■ INFORMATION PROVIDED

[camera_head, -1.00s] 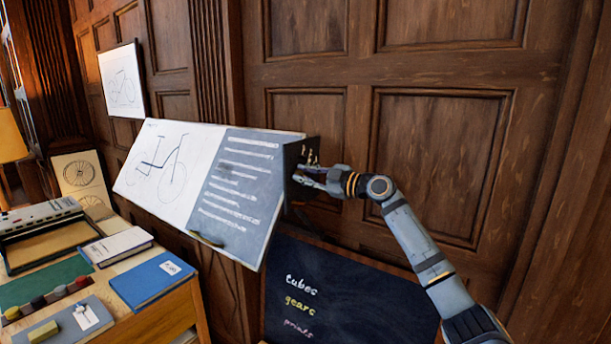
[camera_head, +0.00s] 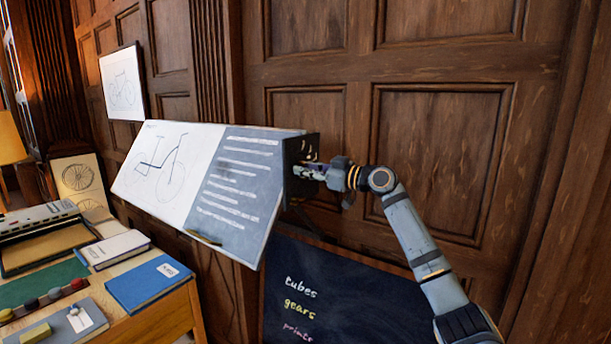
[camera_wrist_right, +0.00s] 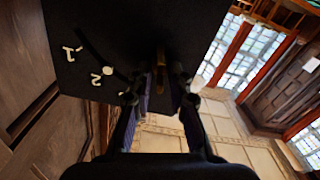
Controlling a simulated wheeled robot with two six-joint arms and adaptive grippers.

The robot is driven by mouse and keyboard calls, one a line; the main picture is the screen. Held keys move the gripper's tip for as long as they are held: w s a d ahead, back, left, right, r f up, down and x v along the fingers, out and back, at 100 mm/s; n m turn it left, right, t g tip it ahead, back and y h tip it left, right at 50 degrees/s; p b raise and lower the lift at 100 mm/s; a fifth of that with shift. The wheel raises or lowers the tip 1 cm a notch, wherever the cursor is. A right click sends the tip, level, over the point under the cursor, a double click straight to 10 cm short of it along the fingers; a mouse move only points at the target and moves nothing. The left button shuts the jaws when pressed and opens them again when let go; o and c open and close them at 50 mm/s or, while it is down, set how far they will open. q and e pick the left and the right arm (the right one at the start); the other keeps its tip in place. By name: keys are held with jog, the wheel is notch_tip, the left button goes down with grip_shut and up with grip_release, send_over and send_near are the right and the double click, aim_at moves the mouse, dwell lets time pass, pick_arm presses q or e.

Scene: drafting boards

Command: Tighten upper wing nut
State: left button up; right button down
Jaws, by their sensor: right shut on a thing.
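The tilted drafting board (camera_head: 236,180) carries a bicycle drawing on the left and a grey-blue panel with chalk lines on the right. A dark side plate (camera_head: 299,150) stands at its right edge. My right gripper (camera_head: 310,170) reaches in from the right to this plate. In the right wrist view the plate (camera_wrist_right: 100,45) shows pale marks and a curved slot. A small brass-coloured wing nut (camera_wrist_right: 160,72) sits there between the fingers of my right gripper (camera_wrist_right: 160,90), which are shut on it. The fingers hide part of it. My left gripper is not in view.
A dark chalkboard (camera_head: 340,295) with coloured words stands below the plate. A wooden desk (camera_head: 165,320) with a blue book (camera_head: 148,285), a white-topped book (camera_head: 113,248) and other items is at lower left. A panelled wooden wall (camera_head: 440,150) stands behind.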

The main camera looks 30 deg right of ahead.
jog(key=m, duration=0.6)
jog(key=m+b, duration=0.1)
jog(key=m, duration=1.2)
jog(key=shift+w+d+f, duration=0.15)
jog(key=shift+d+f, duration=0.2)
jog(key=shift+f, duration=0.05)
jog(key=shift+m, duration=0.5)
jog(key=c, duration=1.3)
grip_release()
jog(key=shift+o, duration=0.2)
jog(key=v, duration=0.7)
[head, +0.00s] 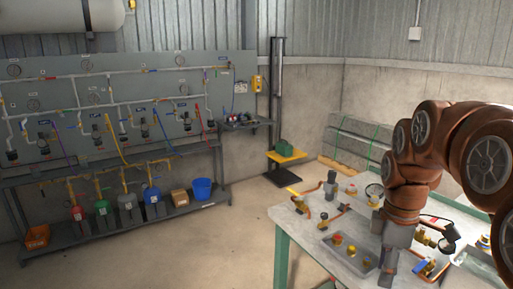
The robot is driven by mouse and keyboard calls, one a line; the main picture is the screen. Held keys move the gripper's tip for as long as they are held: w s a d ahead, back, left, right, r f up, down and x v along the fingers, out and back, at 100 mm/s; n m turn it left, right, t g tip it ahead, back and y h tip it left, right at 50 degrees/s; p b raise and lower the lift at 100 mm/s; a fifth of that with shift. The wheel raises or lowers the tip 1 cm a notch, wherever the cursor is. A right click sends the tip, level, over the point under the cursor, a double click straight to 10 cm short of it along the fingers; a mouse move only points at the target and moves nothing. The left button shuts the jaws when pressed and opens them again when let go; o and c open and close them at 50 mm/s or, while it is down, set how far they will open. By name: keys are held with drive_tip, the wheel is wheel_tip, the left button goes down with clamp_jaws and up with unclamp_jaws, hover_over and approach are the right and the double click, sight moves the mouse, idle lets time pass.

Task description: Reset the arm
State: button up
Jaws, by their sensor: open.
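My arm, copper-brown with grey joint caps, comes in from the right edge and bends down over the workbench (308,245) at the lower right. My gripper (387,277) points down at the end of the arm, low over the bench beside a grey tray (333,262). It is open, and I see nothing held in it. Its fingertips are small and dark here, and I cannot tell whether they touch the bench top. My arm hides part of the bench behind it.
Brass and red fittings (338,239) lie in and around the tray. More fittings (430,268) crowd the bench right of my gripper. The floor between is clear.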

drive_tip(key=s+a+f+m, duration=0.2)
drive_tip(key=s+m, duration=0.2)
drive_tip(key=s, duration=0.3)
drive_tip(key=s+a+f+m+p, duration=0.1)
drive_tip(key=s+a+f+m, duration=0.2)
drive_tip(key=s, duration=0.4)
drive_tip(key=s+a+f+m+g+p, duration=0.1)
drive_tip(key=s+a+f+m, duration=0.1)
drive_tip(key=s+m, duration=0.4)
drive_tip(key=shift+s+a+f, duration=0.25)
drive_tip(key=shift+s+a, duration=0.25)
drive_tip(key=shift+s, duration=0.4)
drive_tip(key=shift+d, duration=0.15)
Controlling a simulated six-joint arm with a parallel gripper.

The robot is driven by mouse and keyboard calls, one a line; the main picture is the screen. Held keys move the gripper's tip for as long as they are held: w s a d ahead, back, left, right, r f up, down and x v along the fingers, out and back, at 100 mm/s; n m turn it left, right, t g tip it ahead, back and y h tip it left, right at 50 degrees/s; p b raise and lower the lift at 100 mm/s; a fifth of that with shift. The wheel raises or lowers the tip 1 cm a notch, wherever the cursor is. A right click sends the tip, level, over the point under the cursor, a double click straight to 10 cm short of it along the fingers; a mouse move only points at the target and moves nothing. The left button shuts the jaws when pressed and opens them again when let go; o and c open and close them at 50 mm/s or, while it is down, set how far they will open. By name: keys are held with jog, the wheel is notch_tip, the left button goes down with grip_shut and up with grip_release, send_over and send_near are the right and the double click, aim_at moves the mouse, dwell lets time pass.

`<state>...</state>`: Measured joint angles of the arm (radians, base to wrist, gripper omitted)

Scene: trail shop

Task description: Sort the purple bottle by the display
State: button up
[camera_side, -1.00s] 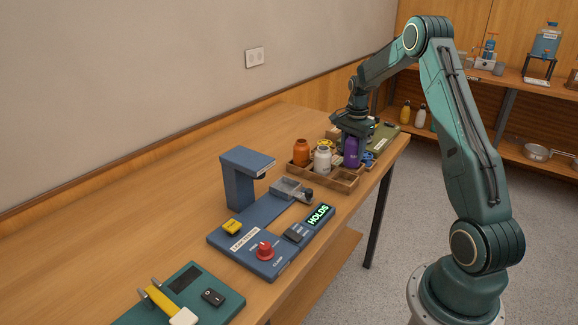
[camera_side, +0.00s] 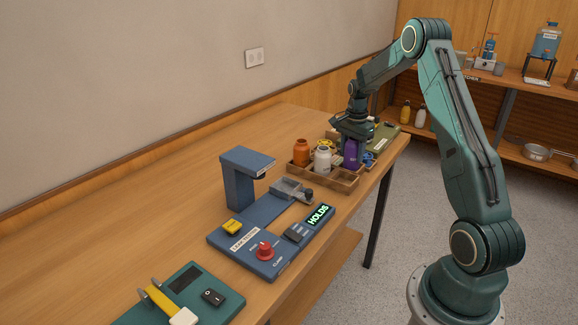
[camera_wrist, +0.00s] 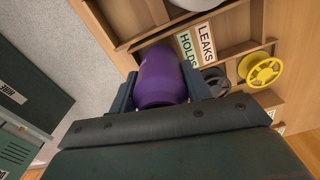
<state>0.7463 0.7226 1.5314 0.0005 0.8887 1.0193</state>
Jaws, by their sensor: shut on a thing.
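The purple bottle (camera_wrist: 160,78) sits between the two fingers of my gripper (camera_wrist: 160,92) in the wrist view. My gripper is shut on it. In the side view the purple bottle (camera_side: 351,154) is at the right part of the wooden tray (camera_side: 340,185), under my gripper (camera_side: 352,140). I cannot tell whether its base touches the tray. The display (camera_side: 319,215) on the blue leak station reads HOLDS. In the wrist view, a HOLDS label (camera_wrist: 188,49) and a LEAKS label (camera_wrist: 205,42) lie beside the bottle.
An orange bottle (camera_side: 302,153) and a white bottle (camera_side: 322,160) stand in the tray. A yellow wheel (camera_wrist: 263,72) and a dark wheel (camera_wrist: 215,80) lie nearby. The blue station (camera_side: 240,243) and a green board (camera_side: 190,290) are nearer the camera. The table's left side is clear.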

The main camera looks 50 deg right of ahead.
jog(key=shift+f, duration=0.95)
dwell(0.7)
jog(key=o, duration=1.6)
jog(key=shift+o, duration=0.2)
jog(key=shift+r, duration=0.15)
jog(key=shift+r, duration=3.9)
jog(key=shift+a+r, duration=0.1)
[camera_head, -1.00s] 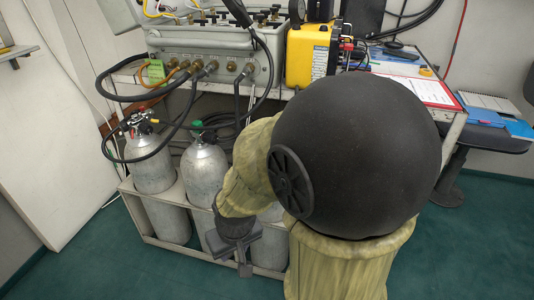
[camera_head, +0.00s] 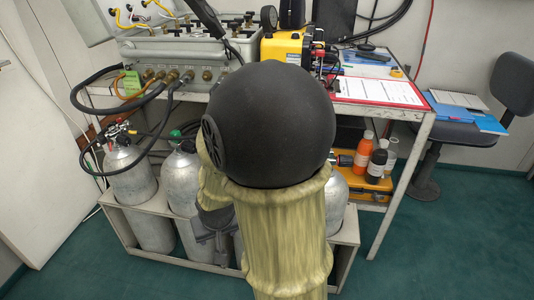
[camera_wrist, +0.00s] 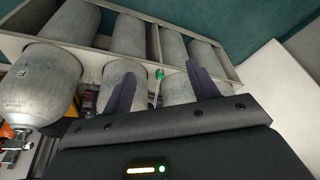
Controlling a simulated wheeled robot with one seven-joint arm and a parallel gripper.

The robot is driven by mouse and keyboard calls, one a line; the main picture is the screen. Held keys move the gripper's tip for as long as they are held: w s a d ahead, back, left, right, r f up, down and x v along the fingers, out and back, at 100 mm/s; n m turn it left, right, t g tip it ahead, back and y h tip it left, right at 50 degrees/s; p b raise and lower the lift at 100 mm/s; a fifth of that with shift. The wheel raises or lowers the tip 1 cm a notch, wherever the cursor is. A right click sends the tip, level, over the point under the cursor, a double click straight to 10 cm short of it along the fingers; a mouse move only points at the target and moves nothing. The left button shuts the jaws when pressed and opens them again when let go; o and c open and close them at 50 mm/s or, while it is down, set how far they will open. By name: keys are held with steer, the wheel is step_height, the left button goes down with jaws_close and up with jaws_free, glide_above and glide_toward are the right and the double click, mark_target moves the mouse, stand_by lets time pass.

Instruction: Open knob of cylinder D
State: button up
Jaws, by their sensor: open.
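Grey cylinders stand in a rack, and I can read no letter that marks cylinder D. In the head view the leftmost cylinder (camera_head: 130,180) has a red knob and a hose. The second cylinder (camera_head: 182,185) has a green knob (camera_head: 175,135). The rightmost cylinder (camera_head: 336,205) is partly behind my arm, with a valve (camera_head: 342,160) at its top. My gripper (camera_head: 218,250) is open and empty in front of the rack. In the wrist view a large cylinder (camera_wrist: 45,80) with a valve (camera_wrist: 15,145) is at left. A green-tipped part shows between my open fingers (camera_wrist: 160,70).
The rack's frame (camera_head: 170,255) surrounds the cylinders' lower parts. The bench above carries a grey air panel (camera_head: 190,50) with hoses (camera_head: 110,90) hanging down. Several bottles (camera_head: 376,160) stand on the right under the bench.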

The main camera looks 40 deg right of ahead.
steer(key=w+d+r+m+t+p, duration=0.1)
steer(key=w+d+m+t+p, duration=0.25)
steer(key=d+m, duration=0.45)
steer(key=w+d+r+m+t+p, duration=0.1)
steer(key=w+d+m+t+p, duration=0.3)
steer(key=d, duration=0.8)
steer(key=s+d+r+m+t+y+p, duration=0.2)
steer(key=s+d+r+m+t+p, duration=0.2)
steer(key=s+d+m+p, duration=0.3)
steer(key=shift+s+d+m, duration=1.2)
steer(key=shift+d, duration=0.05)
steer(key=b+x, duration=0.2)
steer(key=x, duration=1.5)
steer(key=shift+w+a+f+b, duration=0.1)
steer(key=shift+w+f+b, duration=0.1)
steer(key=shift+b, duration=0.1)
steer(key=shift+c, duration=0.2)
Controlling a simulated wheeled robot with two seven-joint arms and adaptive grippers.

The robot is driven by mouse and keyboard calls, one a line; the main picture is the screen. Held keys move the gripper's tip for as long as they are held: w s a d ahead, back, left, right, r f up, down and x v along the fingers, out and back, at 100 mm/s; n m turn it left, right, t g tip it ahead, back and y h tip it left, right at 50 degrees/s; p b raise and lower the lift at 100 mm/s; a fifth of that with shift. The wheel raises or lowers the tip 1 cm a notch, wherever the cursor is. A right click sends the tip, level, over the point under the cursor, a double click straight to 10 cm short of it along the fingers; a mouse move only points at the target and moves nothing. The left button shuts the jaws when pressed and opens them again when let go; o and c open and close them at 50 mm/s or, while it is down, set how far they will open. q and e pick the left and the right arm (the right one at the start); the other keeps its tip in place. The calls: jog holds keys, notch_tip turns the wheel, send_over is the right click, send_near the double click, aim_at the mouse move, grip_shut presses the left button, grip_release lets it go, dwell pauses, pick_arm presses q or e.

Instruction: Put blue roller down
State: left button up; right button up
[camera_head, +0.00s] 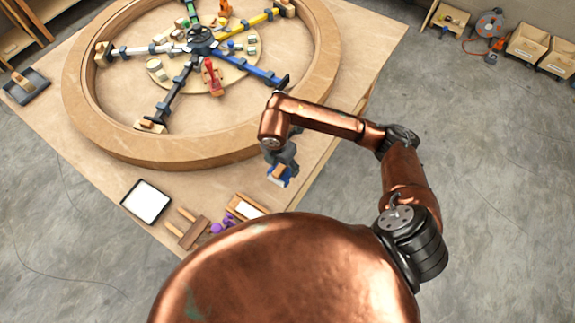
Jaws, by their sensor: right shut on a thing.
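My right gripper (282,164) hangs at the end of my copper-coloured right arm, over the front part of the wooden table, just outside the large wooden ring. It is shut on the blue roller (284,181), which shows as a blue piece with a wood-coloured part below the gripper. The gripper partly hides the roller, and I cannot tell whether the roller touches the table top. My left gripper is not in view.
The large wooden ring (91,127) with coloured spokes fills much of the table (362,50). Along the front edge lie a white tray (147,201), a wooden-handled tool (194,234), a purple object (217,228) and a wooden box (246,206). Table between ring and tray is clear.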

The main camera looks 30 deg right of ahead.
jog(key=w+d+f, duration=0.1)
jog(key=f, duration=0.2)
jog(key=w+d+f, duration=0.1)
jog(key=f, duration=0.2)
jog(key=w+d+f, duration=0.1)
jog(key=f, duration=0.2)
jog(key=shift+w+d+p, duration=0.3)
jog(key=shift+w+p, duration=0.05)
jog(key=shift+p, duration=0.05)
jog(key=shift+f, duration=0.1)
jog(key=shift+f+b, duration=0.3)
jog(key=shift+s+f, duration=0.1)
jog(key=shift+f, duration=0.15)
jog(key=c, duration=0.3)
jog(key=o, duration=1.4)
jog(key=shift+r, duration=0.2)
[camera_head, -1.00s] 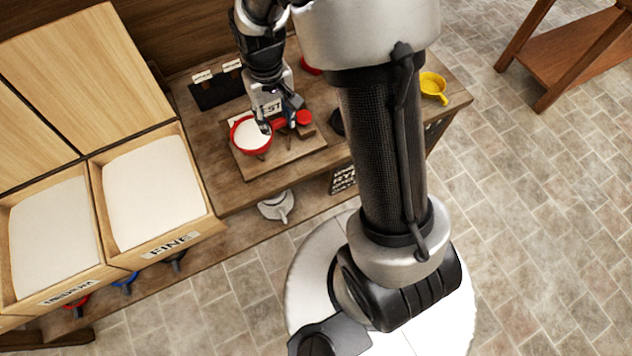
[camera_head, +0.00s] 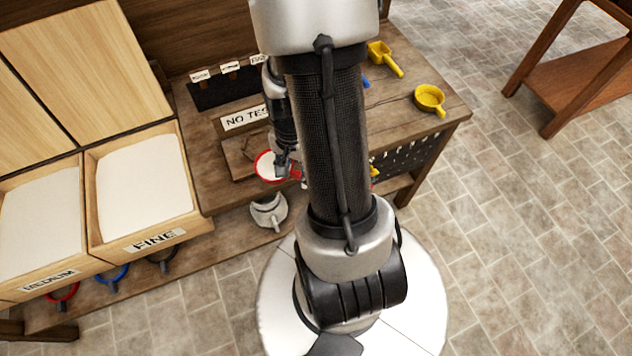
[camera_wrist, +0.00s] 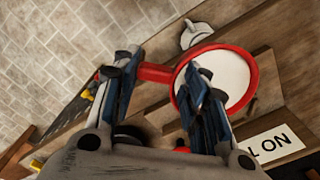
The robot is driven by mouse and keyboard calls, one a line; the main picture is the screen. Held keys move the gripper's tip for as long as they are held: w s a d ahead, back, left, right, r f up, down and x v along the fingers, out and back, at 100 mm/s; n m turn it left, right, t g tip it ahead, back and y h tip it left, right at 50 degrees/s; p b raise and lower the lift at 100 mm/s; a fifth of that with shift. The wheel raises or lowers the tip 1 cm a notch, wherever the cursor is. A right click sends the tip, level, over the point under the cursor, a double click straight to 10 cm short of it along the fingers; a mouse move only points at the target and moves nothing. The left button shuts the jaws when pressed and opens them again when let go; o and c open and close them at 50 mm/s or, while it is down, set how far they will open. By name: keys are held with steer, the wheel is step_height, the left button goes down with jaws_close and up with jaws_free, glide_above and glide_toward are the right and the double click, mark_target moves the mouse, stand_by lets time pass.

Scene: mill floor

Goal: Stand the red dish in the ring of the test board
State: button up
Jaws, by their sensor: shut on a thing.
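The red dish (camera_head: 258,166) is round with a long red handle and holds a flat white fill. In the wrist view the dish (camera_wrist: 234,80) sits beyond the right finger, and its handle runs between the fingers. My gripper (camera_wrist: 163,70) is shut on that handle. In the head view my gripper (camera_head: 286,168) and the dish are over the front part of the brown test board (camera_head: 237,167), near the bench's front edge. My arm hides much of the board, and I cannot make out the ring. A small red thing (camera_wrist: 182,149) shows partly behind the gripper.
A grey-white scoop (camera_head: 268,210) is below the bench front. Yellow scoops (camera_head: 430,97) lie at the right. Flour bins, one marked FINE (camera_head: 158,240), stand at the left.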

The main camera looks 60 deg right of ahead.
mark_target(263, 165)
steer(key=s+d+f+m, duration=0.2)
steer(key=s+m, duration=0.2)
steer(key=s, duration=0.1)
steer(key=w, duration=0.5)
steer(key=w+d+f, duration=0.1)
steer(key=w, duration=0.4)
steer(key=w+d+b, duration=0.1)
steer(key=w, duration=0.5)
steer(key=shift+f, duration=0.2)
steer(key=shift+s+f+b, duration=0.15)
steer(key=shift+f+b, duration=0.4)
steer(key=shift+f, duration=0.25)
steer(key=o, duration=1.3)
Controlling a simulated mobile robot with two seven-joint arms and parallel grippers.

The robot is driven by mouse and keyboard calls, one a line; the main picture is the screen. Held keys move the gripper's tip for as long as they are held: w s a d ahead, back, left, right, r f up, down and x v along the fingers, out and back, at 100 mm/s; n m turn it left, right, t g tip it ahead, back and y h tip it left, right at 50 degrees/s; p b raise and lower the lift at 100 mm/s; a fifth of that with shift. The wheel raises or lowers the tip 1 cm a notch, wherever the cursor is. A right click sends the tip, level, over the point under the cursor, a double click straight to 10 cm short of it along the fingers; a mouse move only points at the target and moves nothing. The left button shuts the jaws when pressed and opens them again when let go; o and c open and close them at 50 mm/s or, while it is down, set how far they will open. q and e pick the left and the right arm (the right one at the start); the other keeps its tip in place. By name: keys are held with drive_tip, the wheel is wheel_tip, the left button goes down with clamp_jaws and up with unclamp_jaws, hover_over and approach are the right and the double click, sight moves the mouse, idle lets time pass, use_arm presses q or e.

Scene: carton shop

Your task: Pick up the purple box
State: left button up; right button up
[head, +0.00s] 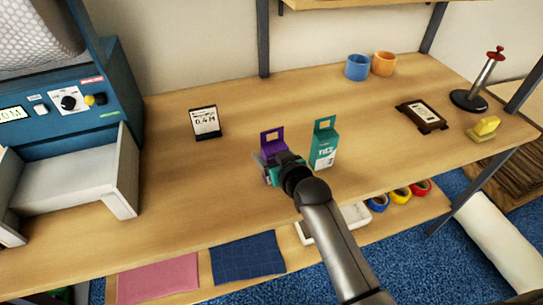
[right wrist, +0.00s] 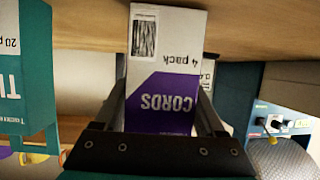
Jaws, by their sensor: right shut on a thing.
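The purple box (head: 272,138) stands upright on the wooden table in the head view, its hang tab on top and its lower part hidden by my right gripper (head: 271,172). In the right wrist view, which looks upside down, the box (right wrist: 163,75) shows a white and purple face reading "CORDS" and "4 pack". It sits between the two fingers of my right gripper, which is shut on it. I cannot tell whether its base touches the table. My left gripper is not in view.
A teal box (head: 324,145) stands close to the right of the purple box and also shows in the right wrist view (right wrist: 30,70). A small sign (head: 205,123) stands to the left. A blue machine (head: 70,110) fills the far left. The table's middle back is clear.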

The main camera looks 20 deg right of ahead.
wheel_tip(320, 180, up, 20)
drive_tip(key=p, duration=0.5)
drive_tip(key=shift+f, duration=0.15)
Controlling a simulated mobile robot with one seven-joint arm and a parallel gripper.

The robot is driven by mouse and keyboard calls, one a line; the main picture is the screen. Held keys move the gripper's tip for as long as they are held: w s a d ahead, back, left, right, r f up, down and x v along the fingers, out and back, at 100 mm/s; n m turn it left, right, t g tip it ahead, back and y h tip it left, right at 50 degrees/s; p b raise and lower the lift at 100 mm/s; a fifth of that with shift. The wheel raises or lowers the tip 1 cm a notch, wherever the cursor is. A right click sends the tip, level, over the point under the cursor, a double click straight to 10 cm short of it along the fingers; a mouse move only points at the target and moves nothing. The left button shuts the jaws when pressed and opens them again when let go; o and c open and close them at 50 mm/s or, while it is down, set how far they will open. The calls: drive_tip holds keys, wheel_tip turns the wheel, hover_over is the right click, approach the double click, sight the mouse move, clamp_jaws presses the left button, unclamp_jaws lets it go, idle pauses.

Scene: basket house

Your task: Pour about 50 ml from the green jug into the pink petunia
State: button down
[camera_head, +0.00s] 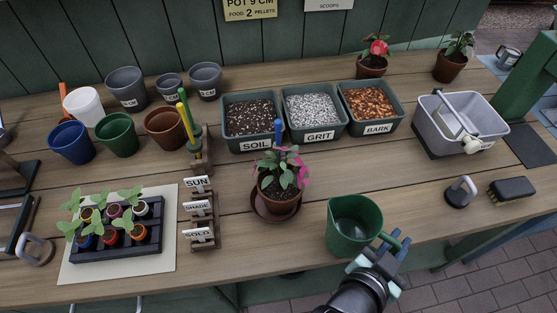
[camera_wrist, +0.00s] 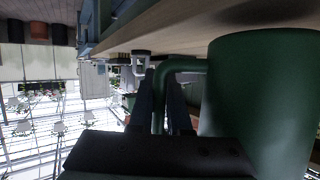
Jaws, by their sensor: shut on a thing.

■ TASK REQUIREMENTS
Establish how many lines of the material above hold the word "Controlling". Nothing but the count should be returned.

■ THE RESULT
6